It's now been two weeks since I started a job as a parish cook, and I'm starting to settle into a routine.
- On Sunday morning the clergy (two priests, two deacons, and two seminarians) come for breakfast between masses. They've seemed to enjoy the bacon and scrambled eggs with biscuits and sweet rolls, and the sheet pan pancakes with sausage, each accompanied by fruit.
- Monday night is a 'nice' meal for the two priests....a hunk of meat, a carbohydrate, vegetables, and dessert.
- Wednesday 10-12 staff members come for lunch. I've served a ravioli lasagna casserole and pork chop ccacciatore with linguine. Both included a salad, bread, and dessert.

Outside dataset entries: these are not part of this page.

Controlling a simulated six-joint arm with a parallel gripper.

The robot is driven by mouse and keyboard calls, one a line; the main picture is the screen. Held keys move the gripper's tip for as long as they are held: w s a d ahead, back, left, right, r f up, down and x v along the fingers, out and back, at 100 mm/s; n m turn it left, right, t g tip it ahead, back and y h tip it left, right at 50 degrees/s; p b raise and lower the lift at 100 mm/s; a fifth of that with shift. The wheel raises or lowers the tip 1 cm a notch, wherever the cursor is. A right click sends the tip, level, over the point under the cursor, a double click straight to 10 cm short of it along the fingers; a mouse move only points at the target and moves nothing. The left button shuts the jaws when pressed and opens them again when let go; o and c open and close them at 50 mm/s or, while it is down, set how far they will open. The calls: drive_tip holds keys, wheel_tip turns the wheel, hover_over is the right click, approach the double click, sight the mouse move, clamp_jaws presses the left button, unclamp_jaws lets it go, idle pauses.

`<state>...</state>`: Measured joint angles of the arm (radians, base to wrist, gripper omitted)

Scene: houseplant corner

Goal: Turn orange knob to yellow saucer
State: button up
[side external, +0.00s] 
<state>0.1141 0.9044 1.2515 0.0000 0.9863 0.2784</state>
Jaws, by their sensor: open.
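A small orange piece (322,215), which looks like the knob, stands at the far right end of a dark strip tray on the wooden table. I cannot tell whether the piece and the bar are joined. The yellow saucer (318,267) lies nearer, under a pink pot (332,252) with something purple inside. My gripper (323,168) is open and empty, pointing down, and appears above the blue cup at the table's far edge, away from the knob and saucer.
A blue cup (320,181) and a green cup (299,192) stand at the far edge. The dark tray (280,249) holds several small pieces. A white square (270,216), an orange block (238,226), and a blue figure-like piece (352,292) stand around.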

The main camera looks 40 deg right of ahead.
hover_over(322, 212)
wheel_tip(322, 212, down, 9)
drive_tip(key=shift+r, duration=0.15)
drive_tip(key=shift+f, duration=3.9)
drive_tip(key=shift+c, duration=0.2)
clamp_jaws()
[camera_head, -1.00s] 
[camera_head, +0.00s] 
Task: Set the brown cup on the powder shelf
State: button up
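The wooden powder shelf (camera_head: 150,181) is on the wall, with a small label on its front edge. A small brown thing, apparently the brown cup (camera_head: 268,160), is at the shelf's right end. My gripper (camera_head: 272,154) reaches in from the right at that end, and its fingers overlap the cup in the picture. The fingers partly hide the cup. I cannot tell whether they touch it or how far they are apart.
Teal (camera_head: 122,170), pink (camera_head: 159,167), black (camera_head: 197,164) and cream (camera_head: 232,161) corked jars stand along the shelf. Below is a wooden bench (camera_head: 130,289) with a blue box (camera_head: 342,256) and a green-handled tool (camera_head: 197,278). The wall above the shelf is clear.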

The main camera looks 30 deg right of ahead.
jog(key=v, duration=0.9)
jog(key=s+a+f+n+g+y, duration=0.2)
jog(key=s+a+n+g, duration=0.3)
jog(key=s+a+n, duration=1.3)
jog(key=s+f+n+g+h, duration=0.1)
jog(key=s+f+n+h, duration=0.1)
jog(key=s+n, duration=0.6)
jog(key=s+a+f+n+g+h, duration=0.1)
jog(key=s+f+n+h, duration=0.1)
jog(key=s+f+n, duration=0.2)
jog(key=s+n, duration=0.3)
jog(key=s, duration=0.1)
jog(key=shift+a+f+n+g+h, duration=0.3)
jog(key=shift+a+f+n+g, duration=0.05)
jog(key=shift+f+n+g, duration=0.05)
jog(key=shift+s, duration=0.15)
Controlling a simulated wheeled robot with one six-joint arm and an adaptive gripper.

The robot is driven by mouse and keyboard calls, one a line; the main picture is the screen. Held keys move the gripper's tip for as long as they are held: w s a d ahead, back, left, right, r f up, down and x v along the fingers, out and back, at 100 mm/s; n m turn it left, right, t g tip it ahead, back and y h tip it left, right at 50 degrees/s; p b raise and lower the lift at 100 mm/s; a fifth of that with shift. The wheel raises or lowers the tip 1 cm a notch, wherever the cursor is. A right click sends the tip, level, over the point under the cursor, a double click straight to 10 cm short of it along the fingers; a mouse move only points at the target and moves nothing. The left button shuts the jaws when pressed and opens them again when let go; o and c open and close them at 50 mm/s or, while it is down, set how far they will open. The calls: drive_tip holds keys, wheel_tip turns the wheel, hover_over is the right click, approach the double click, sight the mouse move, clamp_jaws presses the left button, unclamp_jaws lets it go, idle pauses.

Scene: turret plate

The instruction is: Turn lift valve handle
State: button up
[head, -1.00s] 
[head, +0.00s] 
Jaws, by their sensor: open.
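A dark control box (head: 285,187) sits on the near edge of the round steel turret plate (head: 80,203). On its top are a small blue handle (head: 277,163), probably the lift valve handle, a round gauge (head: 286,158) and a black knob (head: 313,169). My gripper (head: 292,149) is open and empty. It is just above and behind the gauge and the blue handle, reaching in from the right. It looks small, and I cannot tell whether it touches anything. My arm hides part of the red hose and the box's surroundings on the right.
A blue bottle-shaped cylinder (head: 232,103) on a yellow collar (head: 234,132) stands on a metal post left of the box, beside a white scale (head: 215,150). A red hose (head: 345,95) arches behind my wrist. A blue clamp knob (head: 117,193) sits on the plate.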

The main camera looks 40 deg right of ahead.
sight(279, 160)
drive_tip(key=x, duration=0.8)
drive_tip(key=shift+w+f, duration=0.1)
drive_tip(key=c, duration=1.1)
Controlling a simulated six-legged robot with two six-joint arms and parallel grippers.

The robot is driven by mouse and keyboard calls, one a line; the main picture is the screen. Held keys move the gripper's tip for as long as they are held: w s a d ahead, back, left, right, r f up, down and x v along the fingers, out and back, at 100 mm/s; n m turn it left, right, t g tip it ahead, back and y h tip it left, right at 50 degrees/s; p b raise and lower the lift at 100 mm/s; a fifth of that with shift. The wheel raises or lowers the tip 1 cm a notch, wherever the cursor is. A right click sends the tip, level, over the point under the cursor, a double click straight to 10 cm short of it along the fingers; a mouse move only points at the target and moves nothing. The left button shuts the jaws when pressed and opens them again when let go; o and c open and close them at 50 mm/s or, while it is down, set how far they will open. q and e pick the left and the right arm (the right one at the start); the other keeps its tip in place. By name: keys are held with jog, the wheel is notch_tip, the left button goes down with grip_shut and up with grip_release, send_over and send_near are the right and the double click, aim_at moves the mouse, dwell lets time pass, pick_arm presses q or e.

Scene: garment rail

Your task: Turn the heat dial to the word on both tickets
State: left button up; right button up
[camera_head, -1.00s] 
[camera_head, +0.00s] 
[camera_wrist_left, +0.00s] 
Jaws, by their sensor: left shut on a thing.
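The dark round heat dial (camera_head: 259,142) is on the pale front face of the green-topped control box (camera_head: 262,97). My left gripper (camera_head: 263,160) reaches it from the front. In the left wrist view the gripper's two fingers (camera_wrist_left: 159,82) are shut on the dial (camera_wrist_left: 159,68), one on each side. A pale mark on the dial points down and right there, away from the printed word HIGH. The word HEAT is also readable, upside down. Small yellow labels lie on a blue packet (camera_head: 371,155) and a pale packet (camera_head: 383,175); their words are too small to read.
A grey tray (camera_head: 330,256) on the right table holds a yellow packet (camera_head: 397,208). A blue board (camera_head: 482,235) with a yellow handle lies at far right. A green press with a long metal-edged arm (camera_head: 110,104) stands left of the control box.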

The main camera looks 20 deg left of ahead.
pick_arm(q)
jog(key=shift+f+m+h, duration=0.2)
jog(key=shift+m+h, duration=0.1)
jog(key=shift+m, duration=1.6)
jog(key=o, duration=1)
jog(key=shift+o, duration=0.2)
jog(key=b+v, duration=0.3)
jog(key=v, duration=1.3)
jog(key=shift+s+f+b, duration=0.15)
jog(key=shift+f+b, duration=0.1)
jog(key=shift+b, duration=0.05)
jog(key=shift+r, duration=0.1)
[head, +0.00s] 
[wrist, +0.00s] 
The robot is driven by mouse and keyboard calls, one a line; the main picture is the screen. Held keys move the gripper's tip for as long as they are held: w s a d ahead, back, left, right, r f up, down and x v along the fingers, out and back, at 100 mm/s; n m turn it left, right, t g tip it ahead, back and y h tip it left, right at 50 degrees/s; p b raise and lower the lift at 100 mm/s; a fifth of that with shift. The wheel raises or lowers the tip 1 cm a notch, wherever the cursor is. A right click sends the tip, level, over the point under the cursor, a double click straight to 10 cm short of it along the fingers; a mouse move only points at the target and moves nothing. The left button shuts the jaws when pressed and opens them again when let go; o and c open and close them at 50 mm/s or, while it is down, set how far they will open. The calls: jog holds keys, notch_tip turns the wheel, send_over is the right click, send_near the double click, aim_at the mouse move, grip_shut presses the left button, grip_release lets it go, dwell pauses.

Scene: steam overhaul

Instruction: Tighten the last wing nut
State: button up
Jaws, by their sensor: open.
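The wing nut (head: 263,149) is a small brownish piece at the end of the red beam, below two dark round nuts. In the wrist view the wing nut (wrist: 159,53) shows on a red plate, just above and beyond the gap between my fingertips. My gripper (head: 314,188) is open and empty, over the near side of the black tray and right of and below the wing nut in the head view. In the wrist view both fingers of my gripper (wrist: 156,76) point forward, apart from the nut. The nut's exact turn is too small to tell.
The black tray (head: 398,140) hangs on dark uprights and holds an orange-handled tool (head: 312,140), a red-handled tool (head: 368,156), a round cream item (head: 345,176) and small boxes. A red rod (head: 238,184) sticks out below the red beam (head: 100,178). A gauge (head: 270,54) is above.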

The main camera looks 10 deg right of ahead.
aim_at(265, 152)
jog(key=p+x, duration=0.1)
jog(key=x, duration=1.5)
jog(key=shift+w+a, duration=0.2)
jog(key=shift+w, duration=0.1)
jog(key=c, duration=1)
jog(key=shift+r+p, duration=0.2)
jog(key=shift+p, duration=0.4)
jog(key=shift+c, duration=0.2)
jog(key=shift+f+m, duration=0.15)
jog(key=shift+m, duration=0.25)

I have the menus planned and the basics purchased ahead of time, but on the way to each shift I stop by the grocery store to pick up perishables and look for things on sale that I can incorporate. (For example, last Sunday I found packages of pork chops for $2 each, and today there were clamshells of salad greens for $1.)When I arrive in the kitchen I organize my ingredients and start cooking. The large island also does double duty as a buffet serving line. Each group is wonderful about scraping off their plates and stacking them on the countertop by the dishwasher, so clean up is easy.
Just like at my house, there's dead time while dishes are cooking. During that time I keep on top of washing the cookware. I've also organized the cabinets, and I spend time researching recipes for future meals.